We kwamen bij de ingang en gingen het Visitor Center in om de toegang te betalen. Ik had de camper schuin geparkeerd, aparte parkeerplekken voor campers waren er niet, en ervoor gezorgd dat anderen er geen last van hadden. Want zo’n ding steekt nogal uit. De hitte plofte op ons neer en een mevrouw vroeg aan me: ‘Is dat nou moeilijk om met zo’n camper te rijden?’ Ik zei dat dat niet zo’n probleem was. Ah, net als met een auto dus. Nou nee, dat ook weer niet. We kletsten wat verder en een andere vrouw kwam naar me toe. Zo’n schrale, tanige tante met een kleur haar die eigenlijk niet bestaat. Antiek touw of zo. Ze snerpte me toe: ‘Ik hoop wel dat je dat ding, de camper dus, zometeen weghaalt, want ik kan er zo niet uit.’ Ik keek en er was genoeg ruimte, genoeg zelfs voor iemand met 12 pinten op, zonder rijbewijs en slechtziend.
Dus ik zei dat er ruimte genoeg was. ‘En toch hoop ik dat je hem gauw weghaalt!’ En ze spillebeende weg, ongetwijfeld op zoek naar een ander om tegenaan te zeiken. De mevrouw die me had gevraagd hoe het rijden met een camper nu was, had het met verbazing aangekeken en ook de ruimte tussen de voertuigen bekeken. Ze zette haar handen in haar zij en zei: ‘Nou, ZIJ kan er in ieder geval niet mee rijden, ze kan nog niet met haar autootje overweg.’ De saguaro’s, met hun enorme stekels, observeerden het zwijgend, zoals ze al lang deden.

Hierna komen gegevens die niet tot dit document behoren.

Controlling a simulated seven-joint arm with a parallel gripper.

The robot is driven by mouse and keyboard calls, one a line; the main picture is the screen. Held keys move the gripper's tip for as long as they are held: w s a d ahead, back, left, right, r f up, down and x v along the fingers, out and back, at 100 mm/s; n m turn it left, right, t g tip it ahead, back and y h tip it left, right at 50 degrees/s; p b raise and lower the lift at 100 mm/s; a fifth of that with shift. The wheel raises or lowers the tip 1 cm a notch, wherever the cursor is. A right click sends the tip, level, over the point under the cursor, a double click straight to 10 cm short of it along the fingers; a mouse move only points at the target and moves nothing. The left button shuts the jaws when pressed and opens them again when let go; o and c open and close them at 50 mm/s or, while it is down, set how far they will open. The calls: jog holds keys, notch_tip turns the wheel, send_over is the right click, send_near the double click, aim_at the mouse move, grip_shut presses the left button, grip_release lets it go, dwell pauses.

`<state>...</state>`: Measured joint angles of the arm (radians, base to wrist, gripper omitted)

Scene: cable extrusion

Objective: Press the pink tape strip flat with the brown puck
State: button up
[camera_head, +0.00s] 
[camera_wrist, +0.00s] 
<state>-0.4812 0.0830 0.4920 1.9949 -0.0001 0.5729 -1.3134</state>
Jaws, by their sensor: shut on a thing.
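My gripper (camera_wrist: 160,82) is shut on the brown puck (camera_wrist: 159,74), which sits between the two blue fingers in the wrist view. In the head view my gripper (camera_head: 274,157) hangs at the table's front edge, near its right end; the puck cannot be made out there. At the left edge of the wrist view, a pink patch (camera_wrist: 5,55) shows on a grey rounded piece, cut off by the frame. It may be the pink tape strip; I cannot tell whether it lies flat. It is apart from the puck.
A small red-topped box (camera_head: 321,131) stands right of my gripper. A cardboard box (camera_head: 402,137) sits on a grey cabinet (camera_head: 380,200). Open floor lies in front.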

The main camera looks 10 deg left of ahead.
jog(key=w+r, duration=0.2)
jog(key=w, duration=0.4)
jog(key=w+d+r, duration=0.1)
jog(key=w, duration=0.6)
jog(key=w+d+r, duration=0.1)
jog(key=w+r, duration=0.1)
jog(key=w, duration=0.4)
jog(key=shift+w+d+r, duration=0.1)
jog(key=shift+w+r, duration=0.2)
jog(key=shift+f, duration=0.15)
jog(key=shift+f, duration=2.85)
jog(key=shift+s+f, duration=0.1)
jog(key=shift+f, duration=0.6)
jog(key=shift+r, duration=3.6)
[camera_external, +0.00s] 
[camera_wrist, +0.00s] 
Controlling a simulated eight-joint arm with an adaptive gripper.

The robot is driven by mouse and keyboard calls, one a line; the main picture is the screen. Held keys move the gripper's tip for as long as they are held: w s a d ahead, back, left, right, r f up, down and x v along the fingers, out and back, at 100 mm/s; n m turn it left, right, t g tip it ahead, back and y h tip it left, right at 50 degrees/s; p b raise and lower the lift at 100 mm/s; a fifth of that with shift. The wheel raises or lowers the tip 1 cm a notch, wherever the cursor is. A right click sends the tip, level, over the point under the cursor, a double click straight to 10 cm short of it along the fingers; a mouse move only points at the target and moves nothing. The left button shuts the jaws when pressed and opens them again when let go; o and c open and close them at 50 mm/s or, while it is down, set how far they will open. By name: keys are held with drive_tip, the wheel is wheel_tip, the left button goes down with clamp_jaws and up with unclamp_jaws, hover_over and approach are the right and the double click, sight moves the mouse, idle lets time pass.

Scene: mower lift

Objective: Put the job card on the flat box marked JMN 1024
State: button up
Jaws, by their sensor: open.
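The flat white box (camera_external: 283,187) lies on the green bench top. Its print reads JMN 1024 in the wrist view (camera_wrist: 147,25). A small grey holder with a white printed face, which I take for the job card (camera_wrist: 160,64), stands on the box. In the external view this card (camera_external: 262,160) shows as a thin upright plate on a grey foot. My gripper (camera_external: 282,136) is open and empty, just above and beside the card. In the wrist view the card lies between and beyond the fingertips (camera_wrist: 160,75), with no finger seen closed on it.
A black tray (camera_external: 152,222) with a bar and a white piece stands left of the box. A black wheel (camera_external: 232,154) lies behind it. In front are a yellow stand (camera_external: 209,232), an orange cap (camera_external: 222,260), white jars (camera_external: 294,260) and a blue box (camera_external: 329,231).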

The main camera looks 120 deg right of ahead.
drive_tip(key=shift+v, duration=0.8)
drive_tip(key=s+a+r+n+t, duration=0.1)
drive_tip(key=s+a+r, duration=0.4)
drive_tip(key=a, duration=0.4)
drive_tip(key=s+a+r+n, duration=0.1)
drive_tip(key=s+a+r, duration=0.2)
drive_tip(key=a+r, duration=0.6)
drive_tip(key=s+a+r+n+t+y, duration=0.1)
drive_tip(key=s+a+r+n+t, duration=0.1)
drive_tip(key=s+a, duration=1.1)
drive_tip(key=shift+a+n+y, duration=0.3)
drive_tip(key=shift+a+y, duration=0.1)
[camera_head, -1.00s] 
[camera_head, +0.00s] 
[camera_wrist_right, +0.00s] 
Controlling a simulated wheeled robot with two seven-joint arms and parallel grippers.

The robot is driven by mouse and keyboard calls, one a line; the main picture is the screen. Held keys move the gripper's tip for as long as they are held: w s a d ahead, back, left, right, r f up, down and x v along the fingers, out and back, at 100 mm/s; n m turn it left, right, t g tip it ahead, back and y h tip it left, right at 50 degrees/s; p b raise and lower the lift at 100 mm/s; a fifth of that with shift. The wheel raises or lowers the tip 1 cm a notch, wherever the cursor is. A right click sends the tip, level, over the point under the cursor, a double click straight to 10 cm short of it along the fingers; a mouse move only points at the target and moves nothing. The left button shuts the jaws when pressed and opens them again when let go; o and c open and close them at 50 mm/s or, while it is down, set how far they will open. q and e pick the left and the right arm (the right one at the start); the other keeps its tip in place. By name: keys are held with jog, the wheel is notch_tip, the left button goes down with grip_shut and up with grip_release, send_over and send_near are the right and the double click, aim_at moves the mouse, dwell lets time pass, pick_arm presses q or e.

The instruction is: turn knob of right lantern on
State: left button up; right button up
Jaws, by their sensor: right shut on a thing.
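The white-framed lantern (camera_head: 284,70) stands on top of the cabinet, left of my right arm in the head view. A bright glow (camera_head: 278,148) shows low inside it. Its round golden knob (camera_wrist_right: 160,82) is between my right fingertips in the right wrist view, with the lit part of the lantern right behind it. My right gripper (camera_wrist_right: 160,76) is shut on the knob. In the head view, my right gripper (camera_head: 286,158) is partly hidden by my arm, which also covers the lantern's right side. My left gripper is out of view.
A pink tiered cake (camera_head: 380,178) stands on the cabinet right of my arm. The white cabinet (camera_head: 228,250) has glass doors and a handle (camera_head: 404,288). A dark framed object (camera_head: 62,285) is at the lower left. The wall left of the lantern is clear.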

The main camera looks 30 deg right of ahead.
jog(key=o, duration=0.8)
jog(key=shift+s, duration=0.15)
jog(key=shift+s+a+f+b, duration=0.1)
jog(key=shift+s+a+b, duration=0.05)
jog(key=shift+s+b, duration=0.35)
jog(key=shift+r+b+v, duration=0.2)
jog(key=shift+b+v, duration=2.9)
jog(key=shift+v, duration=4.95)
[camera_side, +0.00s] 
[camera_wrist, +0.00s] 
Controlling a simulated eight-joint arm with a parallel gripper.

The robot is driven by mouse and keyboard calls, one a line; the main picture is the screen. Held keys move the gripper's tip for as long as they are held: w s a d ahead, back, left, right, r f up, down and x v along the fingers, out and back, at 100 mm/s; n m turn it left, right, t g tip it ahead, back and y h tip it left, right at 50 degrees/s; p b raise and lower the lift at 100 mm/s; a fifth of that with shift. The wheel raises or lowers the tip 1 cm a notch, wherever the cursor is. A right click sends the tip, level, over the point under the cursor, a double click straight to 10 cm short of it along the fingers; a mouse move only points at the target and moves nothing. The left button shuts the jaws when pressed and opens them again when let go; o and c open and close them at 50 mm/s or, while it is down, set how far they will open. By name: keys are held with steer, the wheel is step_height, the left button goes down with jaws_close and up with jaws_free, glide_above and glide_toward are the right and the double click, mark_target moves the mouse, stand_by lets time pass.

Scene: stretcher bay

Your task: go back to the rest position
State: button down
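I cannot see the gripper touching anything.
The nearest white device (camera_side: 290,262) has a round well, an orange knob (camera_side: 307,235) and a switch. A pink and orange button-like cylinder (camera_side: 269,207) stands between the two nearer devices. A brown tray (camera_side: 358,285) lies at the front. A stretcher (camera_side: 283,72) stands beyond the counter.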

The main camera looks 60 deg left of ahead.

In de stammen van de saguaro’s zie je vaak gaten, door vogels gemaakt. Daar nestelen vogels zich, die zich beschermd weten door de stekels.
In films met John Wayne zie je hoe ze zo’n cactus openkappen en zich tegoed doen aan het vocht dat er in zit. Liters, ze kunnen zich douchen! Pure onzin. Ze bestaan 80% uit water, maar dat is niet te bereiken, het water is namelijk opgeslagen in pulp. Deze pulp zit tussen de bast en het houtachtige skelet en in het midden.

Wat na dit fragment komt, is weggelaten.